「特措法に基づく緊急事態宣言を受けて」

 令和2年4月7日は、将来の日本史の教科書に記述される日になるかもしれません。そんな重大な宣言が7日夕方、安倍総理から発出されました。この3月に国会で成立した新型インフルエンザ等対策等別措置法に基づく緊急事態宣言です。首相が本部長を務める政府の対策本部が、区域と期間を指定して発出するものです。今回は首都圏の東京都、神奈川県、千葉県、埼玉県と大阪府、兵庫県そして福岡県の7都府県が区域指定され、1か月間の期間、5月6日まで効力があります。

 この宣言を受け、7都府県の知事は外出自粛や営業休止などを住民や企業に要請することになります。安倍首相は、「国民の行動を変えることが最も重要だ。人と人との接触を最低7割、極力8割削減することができれば、2週間後には感染者数の増加をピークアウトさせ、減少に転じさせることができる」と宣言の意義を説明しています。

 米欧の制度と異なり日本の外出自粛要請には強制力がなく、住民の自発的な対応が不可欠になります。外出や往来が減らなければ感染が広がり続け、宣言の期間延長や対象地域の追加に追い込まれる懸念もあります。

 今回の宣言に伴い、政府は今後の対処方針を決め、住民の外出自粛に加え、帰省など県外への移動を極力避けるよう求めています。食料品など生活必需品を買い占めないよう呼びかけています。また、「都市封鎖(ロックダウン)は実施しない」ことを明示しています。

 さて、私の故郷の長野県では、既に首都圏から長野県に退避が始まり、ホテルや別荘地は満杯との情報が寄せられています。軽井沢や八ヶ岳山麓だけでなく、私の地元の穂高温泉郷の別荘地は、久しぶりに賑わっているとの情報が寄せられています。それぞれの地域のスーパーマーケットは、駐車場が県外ナンバーの車で埋まり、売り上げも伸びています。

 首都圏の大学が休校になっていいることから、学生が親元に戻る動きも急で、学生の親は喜んでいますが、周りの住民は心配しています。安曇野市の私の知り合いからは、「隣の空き家に東京から元隣人が戻ってきたが、帰ってもらいたい」との懸念も伺いました。地元の方々の心配は理解できますが、避難する人たちの気持ちも理解できます。

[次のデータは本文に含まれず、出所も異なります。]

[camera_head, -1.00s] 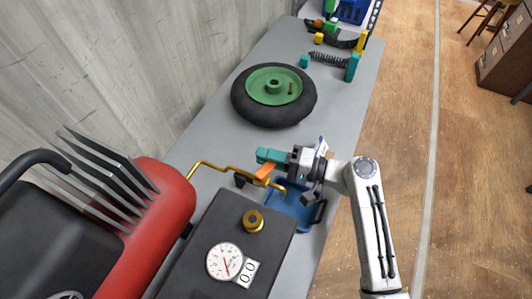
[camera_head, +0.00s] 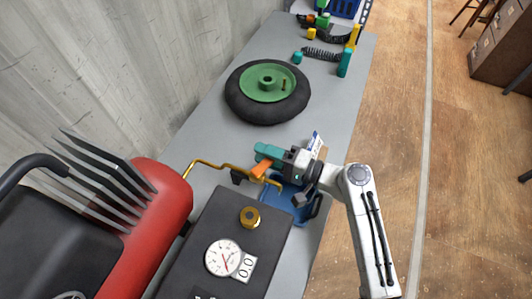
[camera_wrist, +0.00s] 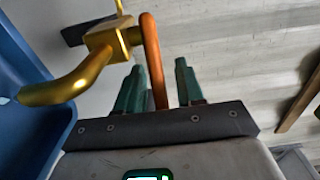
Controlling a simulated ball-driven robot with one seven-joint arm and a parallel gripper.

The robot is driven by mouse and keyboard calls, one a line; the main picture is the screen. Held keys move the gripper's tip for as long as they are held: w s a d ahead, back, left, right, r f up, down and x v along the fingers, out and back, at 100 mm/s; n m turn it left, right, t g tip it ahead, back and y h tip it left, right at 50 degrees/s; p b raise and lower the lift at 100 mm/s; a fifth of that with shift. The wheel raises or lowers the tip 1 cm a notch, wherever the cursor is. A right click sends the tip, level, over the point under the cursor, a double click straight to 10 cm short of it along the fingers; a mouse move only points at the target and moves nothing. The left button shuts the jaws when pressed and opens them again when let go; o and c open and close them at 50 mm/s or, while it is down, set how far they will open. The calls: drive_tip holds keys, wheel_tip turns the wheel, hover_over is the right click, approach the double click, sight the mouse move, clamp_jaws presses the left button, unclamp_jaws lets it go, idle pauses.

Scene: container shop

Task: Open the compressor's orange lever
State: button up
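The compressor has a red tank (camera_head: 165,205) at the lower left, and a bent brass pipe runs from it to the orange lever (camera_head: 258,172). My gripper (camera_head: 264,153) is at the lever, its teal fingers pointing left, just beyond it in the head view. In the wrist view the orange lever (camera_wrist: 153,62) rises from a brass valve block (camera_wrist: 112,38) and passes between my two teal fingers (camera_wrist: 158,75). The fingers are apart, with gaps visible beside the lever. The lever's lower end is hidden by the gripper body.
A dark box with a gauge (camera_head: 222,257) and brass knob (camera_head: 250,217) stands in front of the lever. A blue tray (camera_head: 285,199) lies under the arm. A green-hubbed wheel (camera_head: 236,106) lies farther back on the grey table. The wooden floor at right is clear nearby.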

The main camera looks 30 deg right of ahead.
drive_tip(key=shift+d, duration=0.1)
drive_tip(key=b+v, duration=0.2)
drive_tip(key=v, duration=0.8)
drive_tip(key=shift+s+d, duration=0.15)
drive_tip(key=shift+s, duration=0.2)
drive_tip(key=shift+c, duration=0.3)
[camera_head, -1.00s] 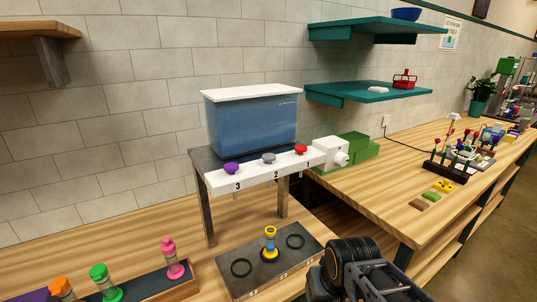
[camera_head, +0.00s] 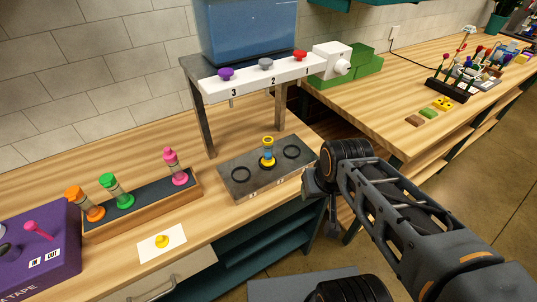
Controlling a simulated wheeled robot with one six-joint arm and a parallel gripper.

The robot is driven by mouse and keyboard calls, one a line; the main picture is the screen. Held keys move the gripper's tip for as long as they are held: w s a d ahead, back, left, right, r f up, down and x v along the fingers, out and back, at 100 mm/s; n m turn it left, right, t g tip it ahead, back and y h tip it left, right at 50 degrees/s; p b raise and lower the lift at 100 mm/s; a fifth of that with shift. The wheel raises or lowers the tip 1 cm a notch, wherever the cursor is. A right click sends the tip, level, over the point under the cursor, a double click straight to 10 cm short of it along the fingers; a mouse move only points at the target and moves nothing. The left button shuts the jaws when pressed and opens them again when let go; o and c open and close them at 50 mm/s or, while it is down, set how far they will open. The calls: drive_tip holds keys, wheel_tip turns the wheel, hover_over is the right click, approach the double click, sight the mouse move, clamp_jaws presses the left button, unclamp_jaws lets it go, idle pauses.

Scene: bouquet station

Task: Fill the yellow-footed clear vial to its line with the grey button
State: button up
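The yellow-footed clear vial (camera_head: 268,151) stands upright on the middle ring of the dark plate (camera_head: 240,180), under the water dispenser. Its foot and top band are yellow; its contents are too small to make out. The grey button (camera_head: 266,64) is the middle one on the white bar (camera_head: 219,91), above the number 2, between the purple button (camera_head: 225,74) and the red button (camera_head: 299,55). A blue water tank (camera_head: 250,30) sits on the stand. My gripper (camera_head: 318,187) is right of the plate, apart from the vial and buttons; its fingers are mostly hidden.
A rack (camera_head: 140,208) at left holds orange, green and pink vials. A yellow piece lies on a white card (camera_head: 163,242) in front. A purple box (camera_head: 40,250) is at far left.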

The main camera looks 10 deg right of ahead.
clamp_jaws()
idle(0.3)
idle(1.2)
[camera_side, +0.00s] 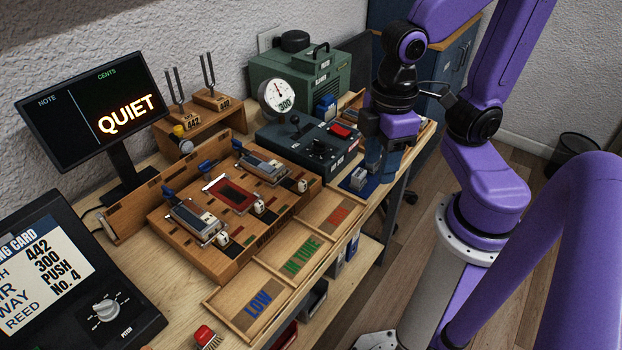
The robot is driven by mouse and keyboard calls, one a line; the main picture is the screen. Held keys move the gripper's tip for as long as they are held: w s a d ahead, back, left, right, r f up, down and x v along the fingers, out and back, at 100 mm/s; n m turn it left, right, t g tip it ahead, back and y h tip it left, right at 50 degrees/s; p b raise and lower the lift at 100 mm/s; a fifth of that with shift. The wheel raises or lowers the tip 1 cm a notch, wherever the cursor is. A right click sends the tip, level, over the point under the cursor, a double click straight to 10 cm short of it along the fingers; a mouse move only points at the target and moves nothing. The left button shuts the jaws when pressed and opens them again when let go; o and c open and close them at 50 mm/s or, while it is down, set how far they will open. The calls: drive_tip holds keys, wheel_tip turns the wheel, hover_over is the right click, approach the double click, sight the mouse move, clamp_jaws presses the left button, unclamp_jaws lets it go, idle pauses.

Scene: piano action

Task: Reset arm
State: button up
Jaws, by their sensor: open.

 首都圏の緊急事態宣言への対応は大変な困難を伴いますが、「地域外への移動」についてはどう考えたらいいのでしょうか。政府の要請にあるように「帰省など県外への移動を極力避けるよう」に行動して欲しいとは思いますが、已む無く地元に戻る場合には、避難された者もそうですが、少なくとも2週間は家やホテルの部屋に滞在し、周囲との接触は避け自主的隔離に努めて頂くことを要請したいと思います。

 地元の自治体は、そういう対応を、避難者や規制学生に求め、広報を行うことが重要です。この点について、過日、安曇野市役所を訪問し、市としても受け入れ自治体としてのこうした面での対応を促しました。

 感染症の拡大という事態を前に、地域社会の総合力が問われています。しかし「明けない夜」はありません。いずれ終息し、早期に日常生活が取り戻せることを願って、皆で協力していきたいものです。